Revolut has announced that it is moving its Irish users' accounts to Revolut's business in Lithuania because its e-money licence will no longer be valid post Brexit.
The move is temporary while the digital bank awaits the outcome of a licensing process with the Central Bank of Ireland.
In a statement, a spokesperson for Revolut said, "While that process is ongoing, to ensure that Brexit does not impact our Irish customers we will temporarily migrate their accounts to Revolut's e-money licensed business in the EU, based in Lithuania.
"Our plan is that once the business in Ireland is authorised by the CBI, we will migrate our Irish Revolut customers to the Irish entity and, in due course, many of our other Western European customers."
Revolut is currently licensed in the UK by the Financial Conduct Authority. It has an electronic money or e-money licence in the UK, not a banking licence, and has until now been using that same e-money licence to operate in Ireland under EU passporting rules.
These passporting rules allow a bank or financial institution which is licensed in one EU country to 'passport' or transfer the licence to another country without having to get full regulatory approval all over again.
However due to Brexit, and the lack of any sign of an agreement between the UK and the EU on many issues including financial services, Revolut's UK e-money licence will no longer be valid in Ireland come the end of the year.
In December Revolut will therefore transfer its Irish users to its e-money licenced business in Lithuania, where it also has a banking licence. This means Irish customers of Revolut will then be regulated by Lithuania's Central Bank and not the FCA.
Also, as an electronic money institution, Revolut is required to segregate and safeguard its customers' funds in a separate client money bank account.
In the case of Irish customers, the client money bank account used to be with Lloyds in the UK and Revolut, in theory, has no access to this money.

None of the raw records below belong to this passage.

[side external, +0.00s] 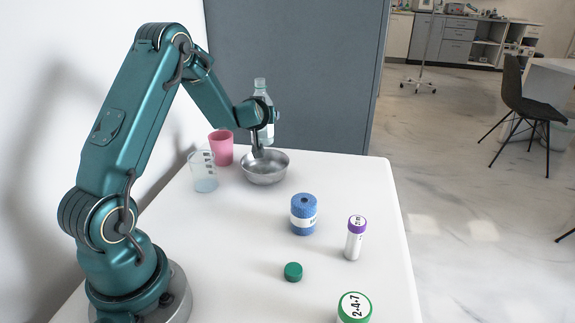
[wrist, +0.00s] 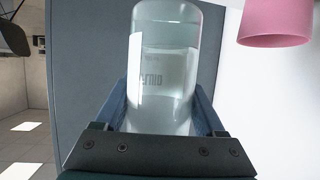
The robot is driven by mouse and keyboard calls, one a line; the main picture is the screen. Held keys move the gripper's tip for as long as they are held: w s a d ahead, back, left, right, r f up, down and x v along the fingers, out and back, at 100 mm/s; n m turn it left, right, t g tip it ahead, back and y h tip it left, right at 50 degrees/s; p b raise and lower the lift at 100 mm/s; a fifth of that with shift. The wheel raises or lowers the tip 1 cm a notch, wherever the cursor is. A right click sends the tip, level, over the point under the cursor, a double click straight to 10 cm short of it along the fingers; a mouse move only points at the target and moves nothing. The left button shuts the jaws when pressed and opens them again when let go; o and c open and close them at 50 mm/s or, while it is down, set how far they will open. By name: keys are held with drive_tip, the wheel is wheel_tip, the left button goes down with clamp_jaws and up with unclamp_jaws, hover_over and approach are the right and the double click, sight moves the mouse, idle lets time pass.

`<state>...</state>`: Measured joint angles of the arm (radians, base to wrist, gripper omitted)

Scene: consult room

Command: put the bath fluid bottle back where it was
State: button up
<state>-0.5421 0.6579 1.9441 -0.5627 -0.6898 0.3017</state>
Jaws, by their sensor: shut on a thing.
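The bath fluid bottle (side external: 261,95) is clear with a pale label and is upright in the side external view, at the far end of the white table. My gripper (side external: 257,148) is there too, above the steel bowl, and partly covers the bottle. In the wrist view the bottle (wrist: 165,70) fills the middle, between the two fingers of my gripper (wrist: 165,105), which is shut on it. Part of a printed word shows on the label. The bottle's base is hidden in the side external view, so I cannot tell whether it touches anything.
A steel bowl (side external: 265,172) stands under my gripper. A pink cup (side external: 222,149) and a clear measuring beaker (side external: 203,176) stand left of it. A blue roll (side external: 304,216), a purple-capped tube (side external: 355,241), a green cap (side external: 293,272) and a green-lidded container (side external: 354,308) stand nearer.

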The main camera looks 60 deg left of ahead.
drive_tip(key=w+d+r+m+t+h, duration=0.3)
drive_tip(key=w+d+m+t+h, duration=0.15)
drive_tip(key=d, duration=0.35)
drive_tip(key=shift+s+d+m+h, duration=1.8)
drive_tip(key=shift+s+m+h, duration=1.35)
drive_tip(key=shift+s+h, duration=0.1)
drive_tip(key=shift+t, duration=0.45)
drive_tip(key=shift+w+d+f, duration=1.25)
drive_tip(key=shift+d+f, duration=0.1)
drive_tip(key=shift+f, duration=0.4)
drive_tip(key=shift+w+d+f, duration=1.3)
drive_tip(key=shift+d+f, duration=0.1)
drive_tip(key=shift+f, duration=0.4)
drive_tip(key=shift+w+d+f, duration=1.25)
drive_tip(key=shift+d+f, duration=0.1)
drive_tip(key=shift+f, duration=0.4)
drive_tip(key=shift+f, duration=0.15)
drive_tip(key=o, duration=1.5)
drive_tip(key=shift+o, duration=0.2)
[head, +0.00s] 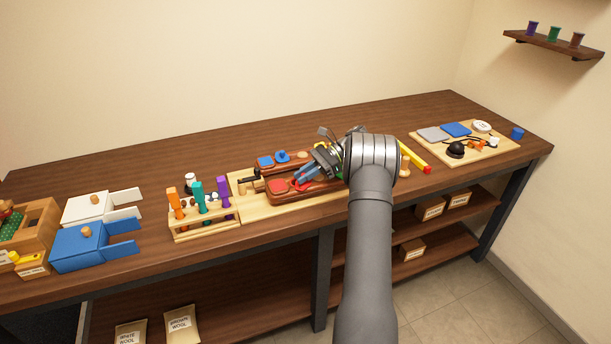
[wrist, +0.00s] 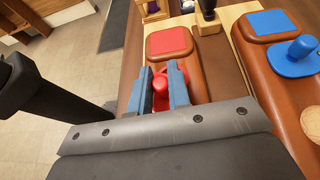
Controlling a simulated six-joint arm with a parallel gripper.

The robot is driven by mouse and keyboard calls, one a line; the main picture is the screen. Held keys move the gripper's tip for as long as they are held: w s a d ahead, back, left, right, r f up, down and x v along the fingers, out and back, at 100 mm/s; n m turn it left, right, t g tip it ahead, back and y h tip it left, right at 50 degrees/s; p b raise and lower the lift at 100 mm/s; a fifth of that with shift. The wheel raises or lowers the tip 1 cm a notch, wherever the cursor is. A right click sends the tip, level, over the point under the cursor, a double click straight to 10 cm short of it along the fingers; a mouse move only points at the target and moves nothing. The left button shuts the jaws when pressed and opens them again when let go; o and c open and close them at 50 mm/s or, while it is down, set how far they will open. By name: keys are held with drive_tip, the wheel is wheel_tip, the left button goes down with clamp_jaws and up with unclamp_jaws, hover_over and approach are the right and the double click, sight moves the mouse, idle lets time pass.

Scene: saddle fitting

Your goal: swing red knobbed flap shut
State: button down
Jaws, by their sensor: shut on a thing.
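The red flap's round knob (wrist: 160,84) sits between the two blue fingers of my gripper (wrist: 162,86) in the wrist view. My gripper is shut on this knob. Little of the red flap shows around the knob, as the fingers and gripper body cover it. A flat red patch (wrist: 170,41) lies on the brown saddle just beyond the fingertips, and it also shows in the head view (head: 280,186). In the head view my gripper (head: 300,178) is low over the saddle's near side, and the knob cannot be made out.
A blue knobbed flap (wrist: 292,64) and a blue patch (wrist: 272,22) lie on the saddle's other side. A rack with orange, teal and purple handles (head: 202,229) stands left of the saddle. A yellow, red-ended bar (head: 415,159) lies to the right.

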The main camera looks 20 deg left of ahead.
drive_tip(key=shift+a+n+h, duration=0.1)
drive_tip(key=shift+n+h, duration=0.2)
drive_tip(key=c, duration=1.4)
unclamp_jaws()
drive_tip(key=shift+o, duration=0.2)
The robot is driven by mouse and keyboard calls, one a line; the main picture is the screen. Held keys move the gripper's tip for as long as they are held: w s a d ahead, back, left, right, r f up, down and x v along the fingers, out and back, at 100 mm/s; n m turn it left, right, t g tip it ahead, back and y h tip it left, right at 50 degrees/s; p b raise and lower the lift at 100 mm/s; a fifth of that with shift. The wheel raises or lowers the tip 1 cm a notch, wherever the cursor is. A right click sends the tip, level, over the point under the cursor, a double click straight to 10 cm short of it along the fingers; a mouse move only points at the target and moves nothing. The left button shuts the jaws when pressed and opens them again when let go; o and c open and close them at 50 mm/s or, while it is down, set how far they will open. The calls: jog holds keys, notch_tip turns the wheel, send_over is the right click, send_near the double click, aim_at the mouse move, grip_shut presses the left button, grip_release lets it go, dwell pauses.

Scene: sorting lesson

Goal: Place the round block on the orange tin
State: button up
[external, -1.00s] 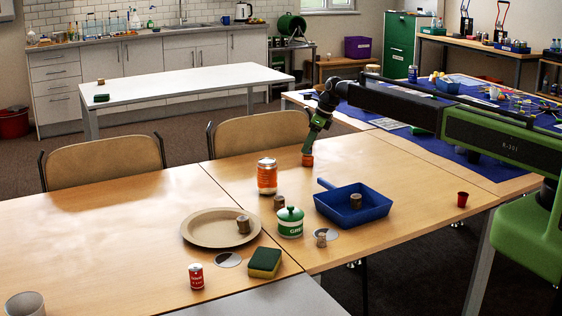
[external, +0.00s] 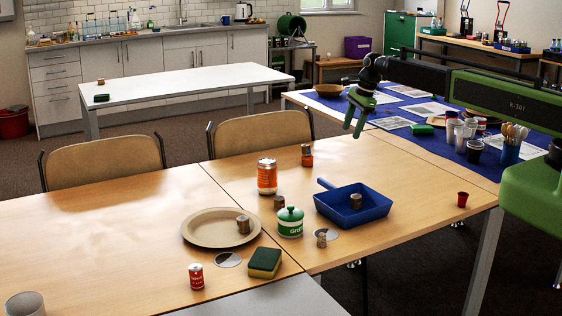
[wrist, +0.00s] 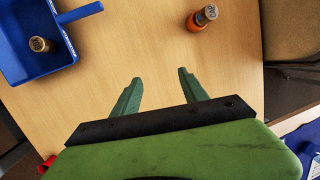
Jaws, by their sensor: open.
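A small orange tin (external: 307,162) stands on the wooden table, beyond the larger orange can (external: 267,177). A brown round block (external: 306,149) sits upright on top of the small tin. In the wrist view the block (wrist: 209,12) shows over the orange tin (wrist: 195,22), near the top edge. My gripper (external: 353,131) is open and empty, raised above the table to the right of the tin. Its two green fingers (wrist: 160,77) are spread with bare table between them. Other brown blocks are on the paper plate (external: 200,238), in the blue pan (external: 335,212) and on the table.
A green-and-white lidded tin (external: 290,224), a red can (external: 196,277), a sponge (external: 264,263) and a red cup (external: 462,200) stand on the table. A blue-covered table (external: 440,150) with cups and papers lies behind my arm. Table around the small tin is clear.

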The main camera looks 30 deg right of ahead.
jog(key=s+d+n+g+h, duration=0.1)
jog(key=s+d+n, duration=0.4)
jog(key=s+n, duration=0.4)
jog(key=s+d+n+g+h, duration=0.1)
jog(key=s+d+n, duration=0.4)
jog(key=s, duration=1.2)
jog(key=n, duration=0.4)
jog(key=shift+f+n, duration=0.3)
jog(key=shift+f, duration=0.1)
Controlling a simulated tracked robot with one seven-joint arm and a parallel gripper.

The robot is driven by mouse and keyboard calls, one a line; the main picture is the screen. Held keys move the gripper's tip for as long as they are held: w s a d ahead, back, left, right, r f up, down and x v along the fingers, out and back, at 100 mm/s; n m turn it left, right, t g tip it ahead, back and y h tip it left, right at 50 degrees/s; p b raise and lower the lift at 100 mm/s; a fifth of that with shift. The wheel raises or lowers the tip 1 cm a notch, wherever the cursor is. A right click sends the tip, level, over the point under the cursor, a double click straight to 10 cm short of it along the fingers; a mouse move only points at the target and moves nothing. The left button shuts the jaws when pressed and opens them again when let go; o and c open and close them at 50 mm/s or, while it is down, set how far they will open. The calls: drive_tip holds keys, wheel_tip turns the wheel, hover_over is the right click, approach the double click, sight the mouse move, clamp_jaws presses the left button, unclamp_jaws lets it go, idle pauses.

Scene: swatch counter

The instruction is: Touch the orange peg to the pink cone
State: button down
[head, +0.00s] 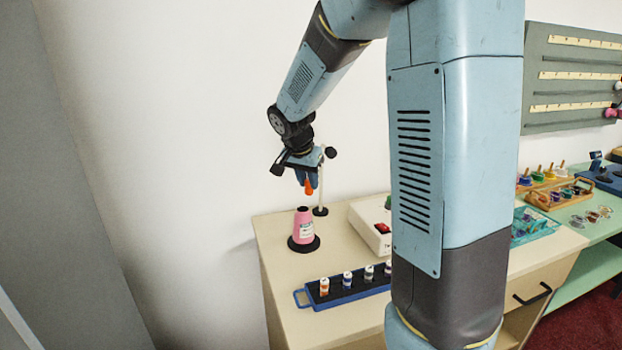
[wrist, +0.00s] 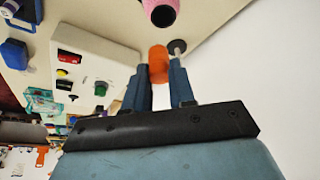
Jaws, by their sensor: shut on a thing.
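The orange peg (head: 309,188) is held at the end of my gripper (head: 306,178), pointing down. In the wrist view the peg (wrist: 158,65) sits between the two blue fingers of my gripper (wrist: 165,80), which are shut on it. The pink cone (head: 303,227) stands upright on a black round base on the counter, below the peg. In the head view a clear gap shows between peg and cone. The cone also shows at the top edge of the wrist view (wrist: 160,8), partly cut off and apart from the peg.
A thin post with a black foot (head: 320,211) stands just right of the cone. A white box with a red switch (head: 372,228) is further right. A blue-handled rack of small bottles (head: 340,287) lies in front. My arm hides part of the counter.

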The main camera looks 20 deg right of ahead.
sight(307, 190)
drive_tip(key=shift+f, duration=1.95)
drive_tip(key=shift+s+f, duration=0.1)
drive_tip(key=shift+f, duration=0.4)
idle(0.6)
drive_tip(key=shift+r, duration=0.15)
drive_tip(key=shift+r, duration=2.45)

Going forward, the client money bank account or holding account is said to be JP Morgan.
Daragh Cassidy, Head of Communications and PR at comparison and switching site bonkers.ie said Brexit will have a detrimental impact on consumers and businesses and this move by Revolut is the first sign perhaps of the chaos to come.
"The biggest impact for customers to be aware of is that their IBAN and BIC numbers are going to change" he said. "For most Revolut customers who top-up through the app by using their main bank’s debit card, this won’t be an issue.
"However for those who get paid directly into their account by their employer or have direct debits or standing orders on the account, there will be a change.
"This is because all Revolut IBANs currently start with a 'GB’ as this is what is used for all UK-based accounts. This will now change to LT.
"This means if you are getting paid into your account by your employer you must let them know that your account details have changed. You must also update any direct debits or standing orders you have, otherwise they could bounce and you could be hit with referral fees, which will also place your credit rating at risk.
Going forward Revolut is working on getting an e-money licence from the Central Bank of Ireland (CBI), which is expected to be approved in the coming year or so, though no firm timelines have been agreed.
When this happens Revolut customers in Ireland will be migrated to its Irish business and protected and regulated by the CBI, but it will mean that their IBAN and BIC numbers will change once again.